[Entries from a robot dataset]
☆ ☆ ☆ ☆ ☆
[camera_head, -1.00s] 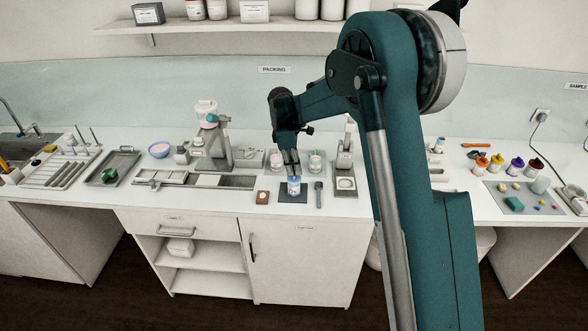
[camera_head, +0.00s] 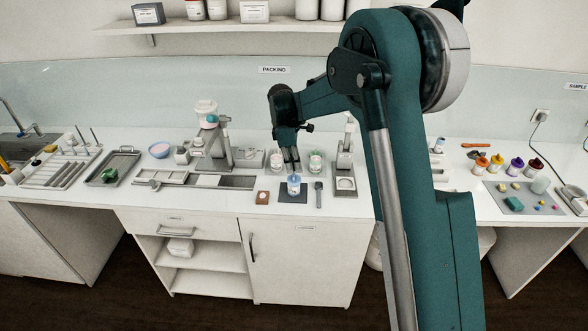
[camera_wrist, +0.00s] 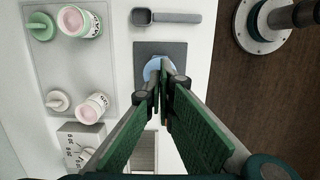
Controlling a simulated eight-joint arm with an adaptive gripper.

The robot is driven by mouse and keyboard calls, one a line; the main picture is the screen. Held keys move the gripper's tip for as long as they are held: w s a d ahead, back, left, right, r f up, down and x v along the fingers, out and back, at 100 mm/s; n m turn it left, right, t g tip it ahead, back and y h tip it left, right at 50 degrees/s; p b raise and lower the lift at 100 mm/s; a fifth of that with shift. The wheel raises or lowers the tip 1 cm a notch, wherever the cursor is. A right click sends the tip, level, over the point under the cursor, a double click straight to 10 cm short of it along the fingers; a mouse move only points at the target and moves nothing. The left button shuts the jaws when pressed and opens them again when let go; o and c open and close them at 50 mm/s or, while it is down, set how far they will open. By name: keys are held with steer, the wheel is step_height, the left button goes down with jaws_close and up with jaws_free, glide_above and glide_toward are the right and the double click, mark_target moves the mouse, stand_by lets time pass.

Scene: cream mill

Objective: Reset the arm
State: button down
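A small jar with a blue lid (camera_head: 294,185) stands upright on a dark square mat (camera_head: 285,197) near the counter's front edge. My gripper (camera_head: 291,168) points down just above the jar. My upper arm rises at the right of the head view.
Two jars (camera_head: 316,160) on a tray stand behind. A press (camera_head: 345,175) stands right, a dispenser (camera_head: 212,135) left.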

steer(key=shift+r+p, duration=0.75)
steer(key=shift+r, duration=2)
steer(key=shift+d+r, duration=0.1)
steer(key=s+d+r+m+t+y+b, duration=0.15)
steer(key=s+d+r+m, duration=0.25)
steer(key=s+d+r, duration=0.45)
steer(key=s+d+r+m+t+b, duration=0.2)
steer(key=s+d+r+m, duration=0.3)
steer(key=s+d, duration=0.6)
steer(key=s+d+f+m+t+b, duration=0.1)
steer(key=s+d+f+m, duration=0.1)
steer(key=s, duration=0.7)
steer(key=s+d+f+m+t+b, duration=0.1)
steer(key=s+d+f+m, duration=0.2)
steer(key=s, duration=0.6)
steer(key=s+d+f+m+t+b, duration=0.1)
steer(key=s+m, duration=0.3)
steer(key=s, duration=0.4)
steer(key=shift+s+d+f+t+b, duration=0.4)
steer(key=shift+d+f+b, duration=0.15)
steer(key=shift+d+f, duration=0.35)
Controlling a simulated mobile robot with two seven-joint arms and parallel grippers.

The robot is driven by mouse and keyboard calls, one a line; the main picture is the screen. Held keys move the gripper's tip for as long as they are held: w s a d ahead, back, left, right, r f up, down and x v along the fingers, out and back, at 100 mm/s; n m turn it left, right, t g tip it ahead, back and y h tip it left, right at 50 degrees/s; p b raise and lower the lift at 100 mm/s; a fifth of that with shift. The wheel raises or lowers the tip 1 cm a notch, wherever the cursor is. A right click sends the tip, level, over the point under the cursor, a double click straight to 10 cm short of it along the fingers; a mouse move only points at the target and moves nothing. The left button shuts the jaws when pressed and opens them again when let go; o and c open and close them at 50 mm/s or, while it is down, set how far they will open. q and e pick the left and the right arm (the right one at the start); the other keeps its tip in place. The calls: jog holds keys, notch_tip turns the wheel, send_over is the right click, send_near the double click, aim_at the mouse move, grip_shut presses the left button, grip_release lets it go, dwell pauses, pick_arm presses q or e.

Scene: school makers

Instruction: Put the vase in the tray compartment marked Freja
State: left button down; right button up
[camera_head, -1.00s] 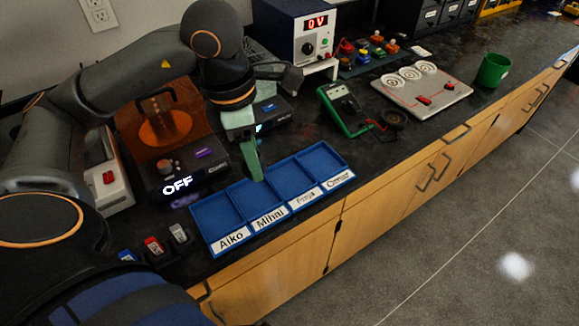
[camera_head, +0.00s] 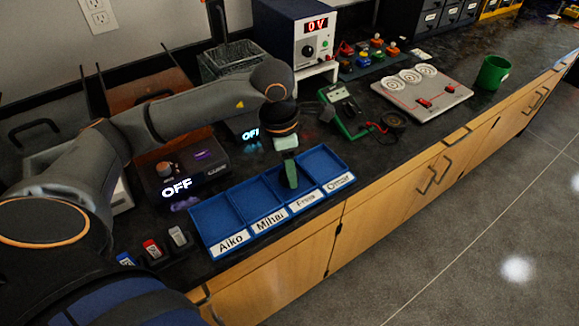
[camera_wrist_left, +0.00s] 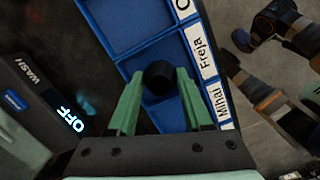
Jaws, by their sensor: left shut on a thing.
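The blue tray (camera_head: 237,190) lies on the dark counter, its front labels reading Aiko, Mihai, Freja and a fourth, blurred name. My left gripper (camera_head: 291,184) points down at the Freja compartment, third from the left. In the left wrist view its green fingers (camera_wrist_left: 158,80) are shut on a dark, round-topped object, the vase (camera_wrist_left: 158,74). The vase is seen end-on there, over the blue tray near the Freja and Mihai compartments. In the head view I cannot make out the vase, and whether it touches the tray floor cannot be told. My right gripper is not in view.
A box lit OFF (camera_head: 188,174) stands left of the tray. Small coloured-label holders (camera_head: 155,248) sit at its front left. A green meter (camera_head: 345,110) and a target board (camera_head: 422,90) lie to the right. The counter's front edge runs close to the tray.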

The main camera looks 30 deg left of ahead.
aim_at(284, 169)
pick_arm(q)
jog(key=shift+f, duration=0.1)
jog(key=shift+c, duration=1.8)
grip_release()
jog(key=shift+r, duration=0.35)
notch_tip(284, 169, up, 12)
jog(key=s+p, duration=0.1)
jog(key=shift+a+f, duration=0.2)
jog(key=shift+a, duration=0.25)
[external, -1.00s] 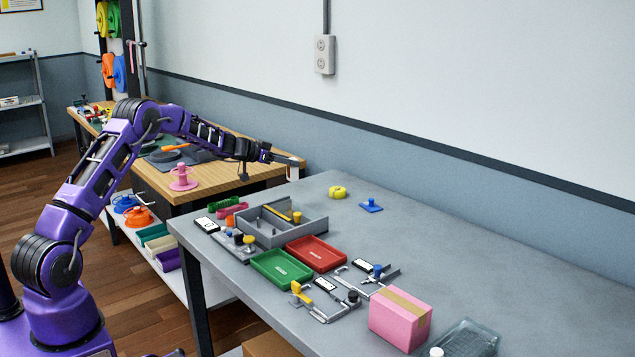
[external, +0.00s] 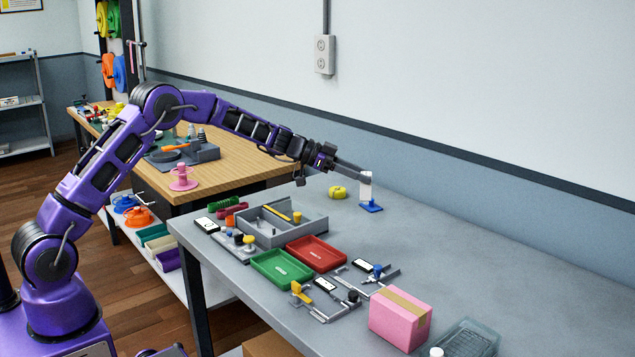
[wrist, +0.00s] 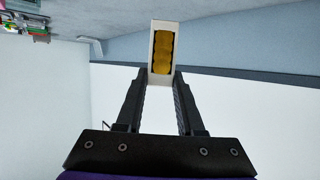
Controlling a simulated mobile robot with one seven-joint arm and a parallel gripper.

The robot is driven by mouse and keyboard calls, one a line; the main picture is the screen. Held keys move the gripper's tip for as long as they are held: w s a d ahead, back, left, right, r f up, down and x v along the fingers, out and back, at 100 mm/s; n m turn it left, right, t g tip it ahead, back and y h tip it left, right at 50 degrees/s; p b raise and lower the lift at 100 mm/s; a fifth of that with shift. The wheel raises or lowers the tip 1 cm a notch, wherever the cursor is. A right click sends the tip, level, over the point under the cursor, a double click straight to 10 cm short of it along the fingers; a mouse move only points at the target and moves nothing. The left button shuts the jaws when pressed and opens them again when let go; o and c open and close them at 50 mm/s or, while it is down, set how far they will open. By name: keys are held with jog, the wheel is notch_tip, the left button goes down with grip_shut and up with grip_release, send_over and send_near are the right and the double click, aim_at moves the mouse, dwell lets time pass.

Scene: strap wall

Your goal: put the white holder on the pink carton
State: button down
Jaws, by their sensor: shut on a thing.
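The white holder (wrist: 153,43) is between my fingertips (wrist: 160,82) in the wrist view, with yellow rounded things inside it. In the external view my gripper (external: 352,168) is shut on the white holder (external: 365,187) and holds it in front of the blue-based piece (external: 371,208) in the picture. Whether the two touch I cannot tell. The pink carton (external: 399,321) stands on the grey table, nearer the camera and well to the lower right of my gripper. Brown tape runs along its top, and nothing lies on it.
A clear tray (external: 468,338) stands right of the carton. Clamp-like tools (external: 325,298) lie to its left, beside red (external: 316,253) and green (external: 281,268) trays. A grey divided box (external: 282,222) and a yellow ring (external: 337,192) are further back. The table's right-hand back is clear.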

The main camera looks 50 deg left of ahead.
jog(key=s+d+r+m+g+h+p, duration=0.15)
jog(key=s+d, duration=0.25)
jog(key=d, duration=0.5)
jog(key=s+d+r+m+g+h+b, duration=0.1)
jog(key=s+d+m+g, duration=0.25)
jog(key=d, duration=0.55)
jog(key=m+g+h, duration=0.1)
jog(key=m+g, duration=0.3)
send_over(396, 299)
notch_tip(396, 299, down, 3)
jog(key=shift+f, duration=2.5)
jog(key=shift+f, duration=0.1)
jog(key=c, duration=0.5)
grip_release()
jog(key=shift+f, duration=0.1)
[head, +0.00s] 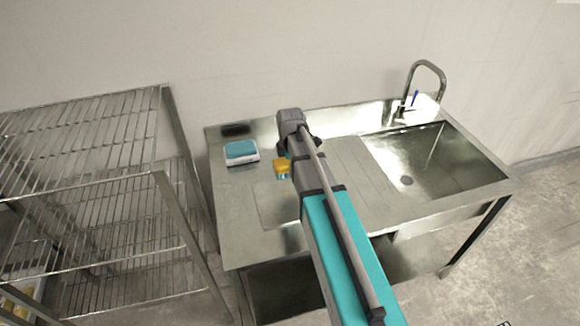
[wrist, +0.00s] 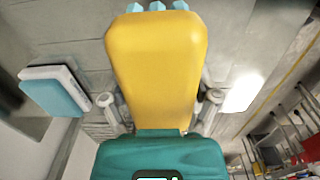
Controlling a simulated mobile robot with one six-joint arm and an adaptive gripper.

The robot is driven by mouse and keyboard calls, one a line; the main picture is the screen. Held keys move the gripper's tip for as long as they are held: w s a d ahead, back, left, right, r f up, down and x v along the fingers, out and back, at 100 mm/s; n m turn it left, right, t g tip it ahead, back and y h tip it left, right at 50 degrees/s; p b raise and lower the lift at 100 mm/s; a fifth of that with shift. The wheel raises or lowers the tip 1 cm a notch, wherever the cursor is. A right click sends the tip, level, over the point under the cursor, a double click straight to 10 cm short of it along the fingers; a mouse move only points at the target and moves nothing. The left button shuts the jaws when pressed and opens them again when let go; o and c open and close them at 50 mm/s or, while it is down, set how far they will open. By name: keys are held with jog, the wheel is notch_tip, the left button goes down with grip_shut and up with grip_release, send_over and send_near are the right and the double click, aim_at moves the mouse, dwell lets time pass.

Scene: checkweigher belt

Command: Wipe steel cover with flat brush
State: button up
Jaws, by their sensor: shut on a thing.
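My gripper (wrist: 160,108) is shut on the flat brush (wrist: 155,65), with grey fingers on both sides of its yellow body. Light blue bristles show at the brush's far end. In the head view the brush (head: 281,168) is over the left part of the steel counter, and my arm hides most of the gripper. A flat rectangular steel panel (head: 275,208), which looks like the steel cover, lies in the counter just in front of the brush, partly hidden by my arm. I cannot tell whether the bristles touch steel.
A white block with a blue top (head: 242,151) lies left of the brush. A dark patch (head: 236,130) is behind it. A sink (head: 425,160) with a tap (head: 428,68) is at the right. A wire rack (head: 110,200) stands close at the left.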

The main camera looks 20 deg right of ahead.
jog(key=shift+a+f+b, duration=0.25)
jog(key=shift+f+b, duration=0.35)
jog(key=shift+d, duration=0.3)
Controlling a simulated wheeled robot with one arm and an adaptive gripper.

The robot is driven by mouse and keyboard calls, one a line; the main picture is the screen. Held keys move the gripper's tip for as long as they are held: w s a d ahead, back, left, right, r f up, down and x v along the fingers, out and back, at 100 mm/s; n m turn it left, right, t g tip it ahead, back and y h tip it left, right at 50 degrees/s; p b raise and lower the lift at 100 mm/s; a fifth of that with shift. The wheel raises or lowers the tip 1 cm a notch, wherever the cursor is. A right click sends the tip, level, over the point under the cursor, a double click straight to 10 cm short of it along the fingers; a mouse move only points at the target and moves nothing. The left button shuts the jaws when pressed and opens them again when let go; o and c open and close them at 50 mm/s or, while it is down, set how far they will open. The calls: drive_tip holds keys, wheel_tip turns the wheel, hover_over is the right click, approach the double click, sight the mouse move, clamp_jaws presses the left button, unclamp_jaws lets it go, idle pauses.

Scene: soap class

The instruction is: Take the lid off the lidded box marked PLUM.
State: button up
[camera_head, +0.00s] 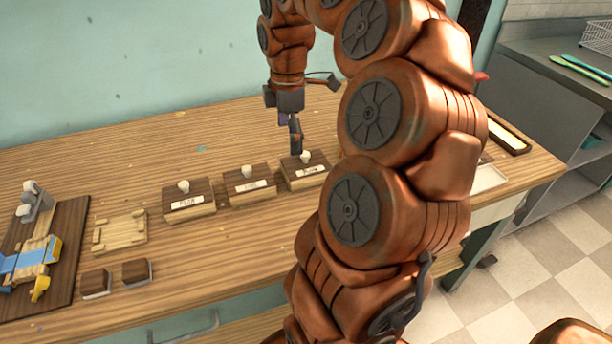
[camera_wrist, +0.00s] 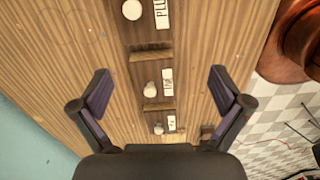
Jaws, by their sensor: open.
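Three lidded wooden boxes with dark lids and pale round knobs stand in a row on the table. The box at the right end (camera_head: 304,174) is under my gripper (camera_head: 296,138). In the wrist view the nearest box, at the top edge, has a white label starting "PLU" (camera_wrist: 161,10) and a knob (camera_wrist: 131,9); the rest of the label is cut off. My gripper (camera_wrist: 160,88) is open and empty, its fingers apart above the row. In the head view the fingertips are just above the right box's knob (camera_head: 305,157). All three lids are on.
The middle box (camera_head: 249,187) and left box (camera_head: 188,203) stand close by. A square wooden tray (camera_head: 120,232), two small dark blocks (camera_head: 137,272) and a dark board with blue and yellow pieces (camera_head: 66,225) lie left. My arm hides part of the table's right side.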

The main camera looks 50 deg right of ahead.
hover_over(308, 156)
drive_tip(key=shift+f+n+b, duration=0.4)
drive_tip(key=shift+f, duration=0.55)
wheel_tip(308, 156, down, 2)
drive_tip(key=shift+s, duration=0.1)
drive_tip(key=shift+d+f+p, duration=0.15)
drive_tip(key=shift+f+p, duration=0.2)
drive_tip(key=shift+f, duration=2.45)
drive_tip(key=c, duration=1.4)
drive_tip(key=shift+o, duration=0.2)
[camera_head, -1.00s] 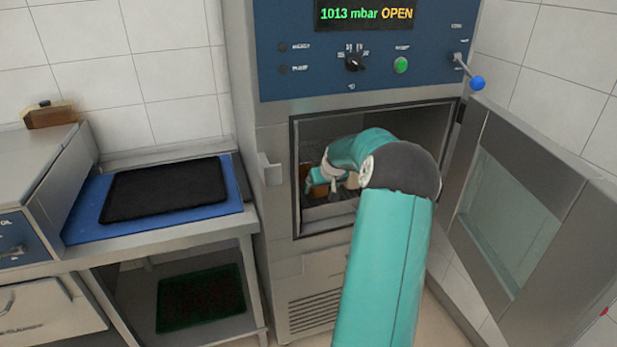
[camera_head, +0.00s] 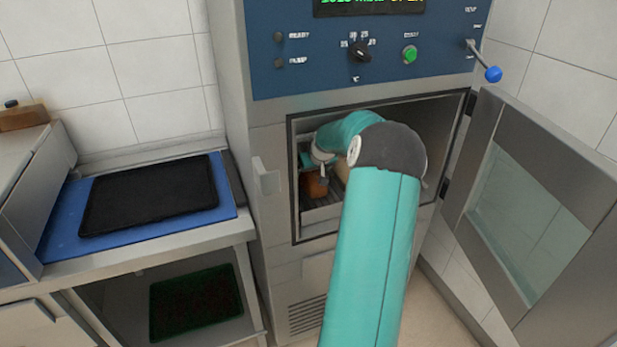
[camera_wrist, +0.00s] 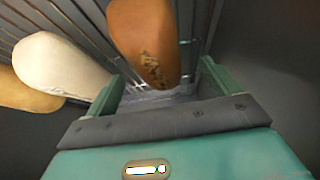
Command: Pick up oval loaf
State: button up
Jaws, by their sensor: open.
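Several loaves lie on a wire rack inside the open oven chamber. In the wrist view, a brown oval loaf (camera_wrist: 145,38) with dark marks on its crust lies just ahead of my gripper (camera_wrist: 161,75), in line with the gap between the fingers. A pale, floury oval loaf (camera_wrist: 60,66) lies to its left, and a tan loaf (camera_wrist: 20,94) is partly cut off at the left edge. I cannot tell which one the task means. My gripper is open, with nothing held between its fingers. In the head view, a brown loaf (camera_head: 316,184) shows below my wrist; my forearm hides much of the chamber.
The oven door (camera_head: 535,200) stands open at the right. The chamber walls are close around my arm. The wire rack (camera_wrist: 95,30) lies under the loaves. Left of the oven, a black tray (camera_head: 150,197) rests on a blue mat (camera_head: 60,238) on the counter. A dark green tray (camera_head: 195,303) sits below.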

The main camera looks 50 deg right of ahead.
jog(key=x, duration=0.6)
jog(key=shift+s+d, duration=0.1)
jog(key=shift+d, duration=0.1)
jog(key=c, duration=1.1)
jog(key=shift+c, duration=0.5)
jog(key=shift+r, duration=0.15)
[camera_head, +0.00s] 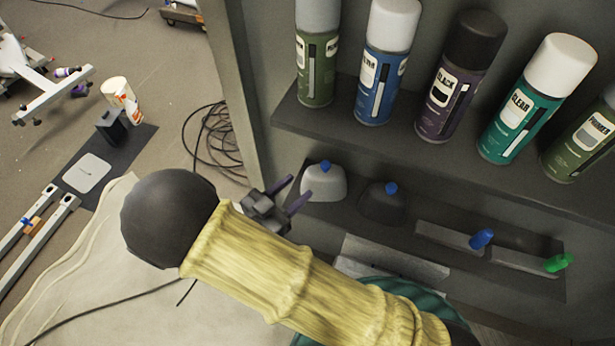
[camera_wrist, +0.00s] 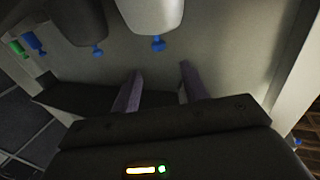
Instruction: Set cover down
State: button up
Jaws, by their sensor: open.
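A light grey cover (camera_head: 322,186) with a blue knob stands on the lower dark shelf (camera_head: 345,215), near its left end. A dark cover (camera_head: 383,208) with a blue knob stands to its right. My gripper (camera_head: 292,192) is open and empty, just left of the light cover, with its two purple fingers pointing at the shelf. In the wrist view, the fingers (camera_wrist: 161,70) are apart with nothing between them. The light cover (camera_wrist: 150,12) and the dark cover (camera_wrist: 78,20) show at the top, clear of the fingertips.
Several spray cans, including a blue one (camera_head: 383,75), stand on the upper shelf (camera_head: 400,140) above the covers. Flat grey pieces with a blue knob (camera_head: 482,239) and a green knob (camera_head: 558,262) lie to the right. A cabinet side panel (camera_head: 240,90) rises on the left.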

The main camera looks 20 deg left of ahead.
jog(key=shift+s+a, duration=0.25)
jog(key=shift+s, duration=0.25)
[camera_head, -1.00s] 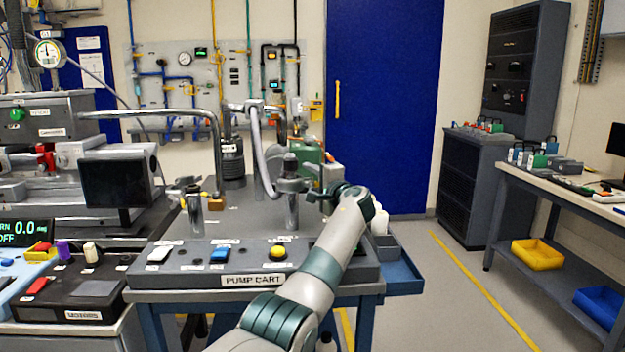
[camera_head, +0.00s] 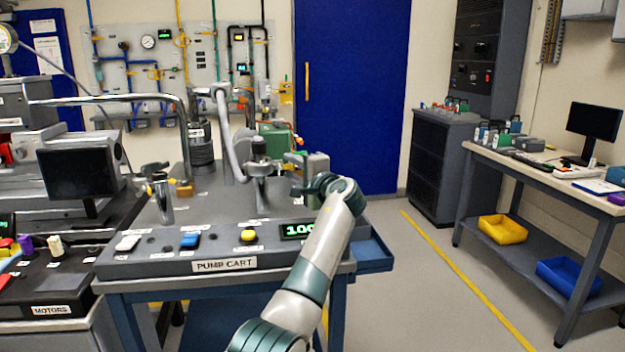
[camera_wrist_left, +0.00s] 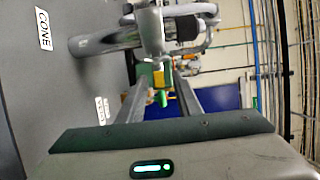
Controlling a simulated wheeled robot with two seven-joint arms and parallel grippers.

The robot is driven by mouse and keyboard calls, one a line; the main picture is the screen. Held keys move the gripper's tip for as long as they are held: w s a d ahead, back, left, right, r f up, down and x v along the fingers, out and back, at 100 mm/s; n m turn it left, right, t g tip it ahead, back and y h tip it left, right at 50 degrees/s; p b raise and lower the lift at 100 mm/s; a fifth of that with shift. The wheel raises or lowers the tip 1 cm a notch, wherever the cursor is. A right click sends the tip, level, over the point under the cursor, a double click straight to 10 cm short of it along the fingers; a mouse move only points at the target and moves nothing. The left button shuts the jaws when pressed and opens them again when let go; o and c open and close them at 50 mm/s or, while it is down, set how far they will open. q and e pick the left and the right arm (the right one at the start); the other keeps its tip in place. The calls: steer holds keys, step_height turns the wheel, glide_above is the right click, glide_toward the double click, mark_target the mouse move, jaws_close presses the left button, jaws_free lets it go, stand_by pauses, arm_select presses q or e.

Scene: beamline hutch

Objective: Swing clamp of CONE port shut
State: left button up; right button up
☆ ☆ ☆ ☆ ☆
| GOAL |
Pick each line holding the word "mobile" out of the listing.

| REPLY TO THE EXERCISE |
Controlling a simulated mobile robot with two seven-joint arms and parallel grippers.
Controlling a simulated mobile robot with one seven-joint arm and a parallel gripper.
Controlling a simulated mobile robot with one six-joint arm and an adaptive gripper.

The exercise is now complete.